Germany Immune to Populist Right No More as AfD Party Rises: Q&A
- Leader says police must shoot if refugees come illegally
- Polls suggest party to win seats in three state elections
Viscerally opposed to Chancellor Angela Merkel’s open-door policy toward refugees, the Alternative for Germany party is poised to widen its support in three state elections on Sunday, further disrupting the nation’s political map. AfD, as the party is known in German, already holds seats in five of the country’s 16 state legislatures, though it isn’t in power in any of them.

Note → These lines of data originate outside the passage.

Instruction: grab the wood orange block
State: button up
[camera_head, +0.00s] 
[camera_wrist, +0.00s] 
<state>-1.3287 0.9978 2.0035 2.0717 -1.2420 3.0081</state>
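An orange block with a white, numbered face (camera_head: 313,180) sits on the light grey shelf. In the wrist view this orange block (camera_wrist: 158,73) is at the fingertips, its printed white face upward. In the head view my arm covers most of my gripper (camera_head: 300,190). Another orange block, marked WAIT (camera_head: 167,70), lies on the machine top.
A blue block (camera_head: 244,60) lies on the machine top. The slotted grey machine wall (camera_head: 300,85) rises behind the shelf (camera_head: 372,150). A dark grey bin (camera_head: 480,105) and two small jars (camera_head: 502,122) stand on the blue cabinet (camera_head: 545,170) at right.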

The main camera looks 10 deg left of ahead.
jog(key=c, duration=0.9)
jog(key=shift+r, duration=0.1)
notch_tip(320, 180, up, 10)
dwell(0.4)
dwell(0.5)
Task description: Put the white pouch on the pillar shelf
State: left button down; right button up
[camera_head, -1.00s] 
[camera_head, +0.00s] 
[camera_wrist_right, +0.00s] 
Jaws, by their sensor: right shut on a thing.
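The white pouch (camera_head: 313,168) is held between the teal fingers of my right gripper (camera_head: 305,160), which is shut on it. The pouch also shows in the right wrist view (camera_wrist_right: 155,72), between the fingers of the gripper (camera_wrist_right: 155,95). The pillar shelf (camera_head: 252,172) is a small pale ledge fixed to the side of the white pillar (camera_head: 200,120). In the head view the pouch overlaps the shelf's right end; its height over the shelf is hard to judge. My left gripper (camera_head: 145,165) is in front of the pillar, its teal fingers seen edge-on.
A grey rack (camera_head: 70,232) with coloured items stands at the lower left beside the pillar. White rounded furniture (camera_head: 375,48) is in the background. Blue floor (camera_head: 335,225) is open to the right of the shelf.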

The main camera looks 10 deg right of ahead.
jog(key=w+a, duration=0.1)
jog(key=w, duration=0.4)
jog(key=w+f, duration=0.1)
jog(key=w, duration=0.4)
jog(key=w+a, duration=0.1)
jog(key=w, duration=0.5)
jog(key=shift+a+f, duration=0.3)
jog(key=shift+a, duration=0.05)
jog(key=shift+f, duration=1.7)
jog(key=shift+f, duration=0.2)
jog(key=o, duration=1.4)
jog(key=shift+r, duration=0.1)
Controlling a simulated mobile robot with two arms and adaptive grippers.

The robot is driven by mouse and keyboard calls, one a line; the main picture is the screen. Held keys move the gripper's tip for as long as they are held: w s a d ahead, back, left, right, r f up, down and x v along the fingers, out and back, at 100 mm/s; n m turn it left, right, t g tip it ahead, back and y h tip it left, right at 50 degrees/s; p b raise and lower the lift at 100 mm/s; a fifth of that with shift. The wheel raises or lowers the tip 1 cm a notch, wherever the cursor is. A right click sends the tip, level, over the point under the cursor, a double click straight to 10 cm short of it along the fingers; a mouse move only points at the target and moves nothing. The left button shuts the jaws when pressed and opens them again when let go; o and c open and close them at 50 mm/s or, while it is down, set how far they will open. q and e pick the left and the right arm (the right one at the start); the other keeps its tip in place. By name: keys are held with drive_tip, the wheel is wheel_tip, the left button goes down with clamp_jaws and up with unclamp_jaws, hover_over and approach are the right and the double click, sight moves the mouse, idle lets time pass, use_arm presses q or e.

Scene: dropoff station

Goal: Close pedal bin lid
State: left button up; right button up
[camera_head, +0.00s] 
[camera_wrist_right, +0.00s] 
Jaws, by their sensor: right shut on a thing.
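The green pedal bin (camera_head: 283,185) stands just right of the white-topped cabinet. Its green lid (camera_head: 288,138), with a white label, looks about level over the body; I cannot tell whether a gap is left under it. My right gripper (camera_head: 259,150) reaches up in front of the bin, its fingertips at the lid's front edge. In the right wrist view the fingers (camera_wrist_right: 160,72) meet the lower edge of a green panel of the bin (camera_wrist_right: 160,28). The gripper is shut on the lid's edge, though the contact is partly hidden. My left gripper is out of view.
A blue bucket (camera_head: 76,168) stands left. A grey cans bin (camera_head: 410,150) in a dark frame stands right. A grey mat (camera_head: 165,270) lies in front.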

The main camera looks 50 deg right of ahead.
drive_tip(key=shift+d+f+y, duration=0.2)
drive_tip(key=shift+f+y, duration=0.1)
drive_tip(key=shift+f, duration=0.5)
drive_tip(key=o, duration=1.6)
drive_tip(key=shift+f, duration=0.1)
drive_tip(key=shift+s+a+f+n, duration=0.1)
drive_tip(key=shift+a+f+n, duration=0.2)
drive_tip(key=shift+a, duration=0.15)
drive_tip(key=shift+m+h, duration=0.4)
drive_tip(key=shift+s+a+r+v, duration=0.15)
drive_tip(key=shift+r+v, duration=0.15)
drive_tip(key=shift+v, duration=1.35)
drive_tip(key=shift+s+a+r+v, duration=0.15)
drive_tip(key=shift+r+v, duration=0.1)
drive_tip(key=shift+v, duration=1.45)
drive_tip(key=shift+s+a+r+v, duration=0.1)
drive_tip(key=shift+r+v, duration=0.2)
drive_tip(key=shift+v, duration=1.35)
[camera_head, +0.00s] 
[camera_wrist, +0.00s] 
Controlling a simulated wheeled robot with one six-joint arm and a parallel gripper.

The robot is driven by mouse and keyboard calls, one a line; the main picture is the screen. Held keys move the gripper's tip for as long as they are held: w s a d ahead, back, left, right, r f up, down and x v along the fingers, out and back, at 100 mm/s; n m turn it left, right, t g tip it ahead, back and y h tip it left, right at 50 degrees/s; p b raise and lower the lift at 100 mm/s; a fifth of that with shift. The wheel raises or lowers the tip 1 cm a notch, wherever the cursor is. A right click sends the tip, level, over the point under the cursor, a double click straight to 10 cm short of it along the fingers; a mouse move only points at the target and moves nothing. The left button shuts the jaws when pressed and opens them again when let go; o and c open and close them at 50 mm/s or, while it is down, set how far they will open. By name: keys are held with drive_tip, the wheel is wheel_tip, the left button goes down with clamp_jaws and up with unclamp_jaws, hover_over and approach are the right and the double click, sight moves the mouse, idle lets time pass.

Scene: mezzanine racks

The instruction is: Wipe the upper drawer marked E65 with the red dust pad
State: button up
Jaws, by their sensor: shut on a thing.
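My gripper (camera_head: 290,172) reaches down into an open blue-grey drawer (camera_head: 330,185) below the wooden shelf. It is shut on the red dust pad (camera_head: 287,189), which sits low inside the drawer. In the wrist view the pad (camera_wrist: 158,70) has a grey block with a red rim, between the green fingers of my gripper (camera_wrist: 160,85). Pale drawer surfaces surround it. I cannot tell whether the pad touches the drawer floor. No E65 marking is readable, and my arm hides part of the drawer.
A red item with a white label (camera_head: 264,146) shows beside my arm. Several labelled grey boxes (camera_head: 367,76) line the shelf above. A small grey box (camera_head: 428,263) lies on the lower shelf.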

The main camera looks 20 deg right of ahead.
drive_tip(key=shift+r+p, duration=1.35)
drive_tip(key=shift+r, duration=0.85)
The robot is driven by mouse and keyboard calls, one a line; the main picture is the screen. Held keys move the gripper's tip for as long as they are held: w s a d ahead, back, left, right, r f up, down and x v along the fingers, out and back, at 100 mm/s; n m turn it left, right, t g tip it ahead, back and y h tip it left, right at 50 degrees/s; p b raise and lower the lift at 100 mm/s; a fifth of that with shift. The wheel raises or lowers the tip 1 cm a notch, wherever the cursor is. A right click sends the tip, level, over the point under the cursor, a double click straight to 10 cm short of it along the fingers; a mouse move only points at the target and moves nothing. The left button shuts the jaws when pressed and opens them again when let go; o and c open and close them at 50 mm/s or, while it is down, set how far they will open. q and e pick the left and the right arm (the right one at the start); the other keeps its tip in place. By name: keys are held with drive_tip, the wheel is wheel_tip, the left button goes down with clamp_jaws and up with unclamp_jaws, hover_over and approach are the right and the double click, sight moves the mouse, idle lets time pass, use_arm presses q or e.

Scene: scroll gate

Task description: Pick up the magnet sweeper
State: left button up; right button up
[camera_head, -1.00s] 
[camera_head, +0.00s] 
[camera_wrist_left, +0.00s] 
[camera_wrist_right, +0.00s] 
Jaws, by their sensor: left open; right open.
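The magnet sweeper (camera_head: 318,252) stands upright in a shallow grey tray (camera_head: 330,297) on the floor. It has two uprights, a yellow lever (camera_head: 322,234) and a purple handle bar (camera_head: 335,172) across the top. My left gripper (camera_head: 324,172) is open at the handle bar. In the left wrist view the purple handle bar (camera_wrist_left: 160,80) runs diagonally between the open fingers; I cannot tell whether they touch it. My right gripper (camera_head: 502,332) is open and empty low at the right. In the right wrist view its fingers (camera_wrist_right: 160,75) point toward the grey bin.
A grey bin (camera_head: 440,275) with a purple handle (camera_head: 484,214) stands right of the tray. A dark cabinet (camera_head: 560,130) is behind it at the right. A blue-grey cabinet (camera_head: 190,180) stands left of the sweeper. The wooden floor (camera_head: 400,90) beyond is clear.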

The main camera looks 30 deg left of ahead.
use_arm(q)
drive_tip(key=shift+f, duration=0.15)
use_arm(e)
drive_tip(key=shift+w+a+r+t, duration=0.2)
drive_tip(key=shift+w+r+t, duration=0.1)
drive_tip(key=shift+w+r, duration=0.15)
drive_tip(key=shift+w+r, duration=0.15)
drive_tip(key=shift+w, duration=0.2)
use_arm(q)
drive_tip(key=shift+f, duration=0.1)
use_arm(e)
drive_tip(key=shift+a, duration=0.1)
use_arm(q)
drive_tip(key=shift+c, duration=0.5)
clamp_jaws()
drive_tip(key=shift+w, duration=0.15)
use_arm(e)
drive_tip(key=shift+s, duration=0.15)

AfD began in 2013 out of opposition to the euro and taxpayer-funded bailouts of countries such as Greece. Co-founder Bernd Lucke, an economics professor who focused the party on the euro, quit last year after losing a power struggle with rivals including current co-leader Frauke Petry, 40, an East German-born chemist. The AfD failed to reach the 5 percent threshold to win seats in the German parliament in 2013, though it entered the European Parliament the following year. Several senior party members are defectors from Merkel’s Christian Democratic Union who view her as pulling the party to the political left. Polls suggest the AfD will win seats in all three contests on Sunday, including the western states of Baden-Wuerttemberg and Rhineland-Palatinate. Established parties are vowing to band together to keep the AfD out of government.